The sound design, by Michael Waters, is an unexpected problem. It forefronts the voices with great clarity and not a single lyric is lost; that means the band doesn’t always sound as beefy as it should for an ABBA song, and every lyric that doesn’t really make sense in context of the show is highlighted.

It’s not until Young and choreographer Tom Hodgson give into the dumb spectacle and pump up the band for the big dance numbers – 'Voulez-Vous' goes off – and the finale that the show finds a sense of fun and earns its stripes as a “party musical”.

Although the design feels a little undercooked – it’s certainly more ‘tourable’ than previous incarnations and the white scrim backdrop is more Rock Eisteddfod than Greek Isle – the casting is spot-on across the board. The performers manage to elevate the material through their charm and sheer determination.

Sarah Morrison sings gorgeously and finds plenty of sweetness as Sophie, the bride-to-be, and her relationship with Natalie O’Donnell, who plays her formerly feisty mother, Donna, certainly rings true. O’Donnell’s take on ‘Slipping Through My Fingers’ as her daughter prepares for her wedding is the show’s most poignant moment, and she brings a lot of grit to ‘The Winner Takes it All’.

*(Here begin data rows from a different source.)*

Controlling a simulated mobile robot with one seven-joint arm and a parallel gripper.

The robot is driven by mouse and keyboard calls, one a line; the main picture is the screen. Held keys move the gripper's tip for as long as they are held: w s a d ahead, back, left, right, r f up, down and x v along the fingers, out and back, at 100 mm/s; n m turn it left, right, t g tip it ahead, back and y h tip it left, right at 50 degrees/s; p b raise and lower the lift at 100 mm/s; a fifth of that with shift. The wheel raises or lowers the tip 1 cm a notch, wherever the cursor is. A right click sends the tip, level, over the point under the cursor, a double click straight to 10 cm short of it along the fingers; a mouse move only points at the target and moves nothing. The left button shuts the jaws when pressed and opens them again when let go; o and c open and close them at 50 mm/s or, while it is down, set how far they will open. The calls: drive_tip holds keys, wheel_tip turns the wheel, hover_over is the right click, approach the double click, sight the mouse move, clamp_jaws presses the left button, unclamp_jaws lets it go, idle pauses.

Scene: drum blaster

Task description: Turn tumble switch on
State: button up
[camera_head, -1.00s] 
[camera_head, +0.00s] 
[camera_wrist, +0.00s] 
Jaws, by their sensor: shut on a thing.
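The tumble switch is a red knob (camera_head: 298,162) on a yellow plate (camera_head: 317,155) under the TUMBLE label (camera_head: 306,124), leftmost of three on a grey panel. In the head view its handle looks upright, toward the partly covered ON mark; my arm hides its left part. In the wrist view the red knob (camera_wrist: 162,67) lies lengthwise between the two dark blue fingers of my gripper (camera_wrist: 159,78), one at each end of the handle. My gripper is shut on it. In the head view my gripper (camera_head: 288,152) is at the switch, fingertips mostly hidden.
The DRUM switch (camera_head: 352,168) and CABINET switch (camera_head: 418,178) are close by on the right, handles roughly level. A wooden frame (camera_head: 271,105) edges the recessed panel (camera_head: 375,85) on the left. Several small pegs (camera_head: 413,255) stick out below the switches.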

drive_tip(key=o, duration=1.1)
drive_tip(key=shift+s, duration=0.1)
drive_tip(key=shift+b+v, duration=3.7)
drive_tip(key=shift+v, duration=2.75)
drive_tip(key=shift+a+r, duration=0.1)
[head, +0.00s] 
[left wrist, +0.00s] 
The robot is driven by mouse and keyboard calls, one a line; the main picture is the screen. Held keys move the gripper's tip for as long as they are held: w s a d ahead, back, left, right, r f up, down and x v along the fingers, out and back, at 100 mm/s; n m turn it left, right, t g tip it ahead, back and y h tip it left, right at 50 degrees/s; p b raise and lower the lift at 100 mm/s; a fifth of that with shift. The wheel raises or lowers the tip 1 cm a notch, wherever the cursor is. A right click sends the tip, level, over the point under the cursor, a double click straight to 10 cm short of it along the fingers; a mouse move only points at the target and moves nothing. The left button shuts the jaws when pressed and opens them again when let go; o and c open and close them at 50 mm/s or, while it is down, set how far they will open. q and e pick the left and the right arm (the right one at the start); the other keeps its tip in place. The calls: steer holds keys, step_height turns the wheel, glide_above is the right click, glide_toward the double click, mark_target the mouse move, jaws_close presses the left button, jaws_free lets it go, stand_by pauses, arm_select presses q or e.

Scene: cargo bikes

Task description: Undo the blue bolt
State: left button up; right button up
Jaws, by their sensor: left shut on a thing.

Alicia Gardiner nails the physical comedy as Rosie in ‘Take a Chance on Me’, and Phillip Lowe is perfect in British fop mode as Harry. But the show is almost completely stolen by Jayde Westaby as the glamorously leggy triple divorcée Tanya. She hits every comedic mark and brings plenty of cougar swagger to ‘Does Your Mother Know?’, her duet with the excellent Sam Hopper.

You could spend plenty of time griping about the show’s shortcomings as a piece of musical theatre, but by the time it reaches its concert-style finale – bringing audiences to their feet to dance for a curtain call that includes three full songs – the magic of ABBA proves too intoxicating. It’s still the world’s favourite party musical, even if this version takes a while to fire on all cylinders.

This review is from the Sydney season of the new Australian tour of Mamma Mia!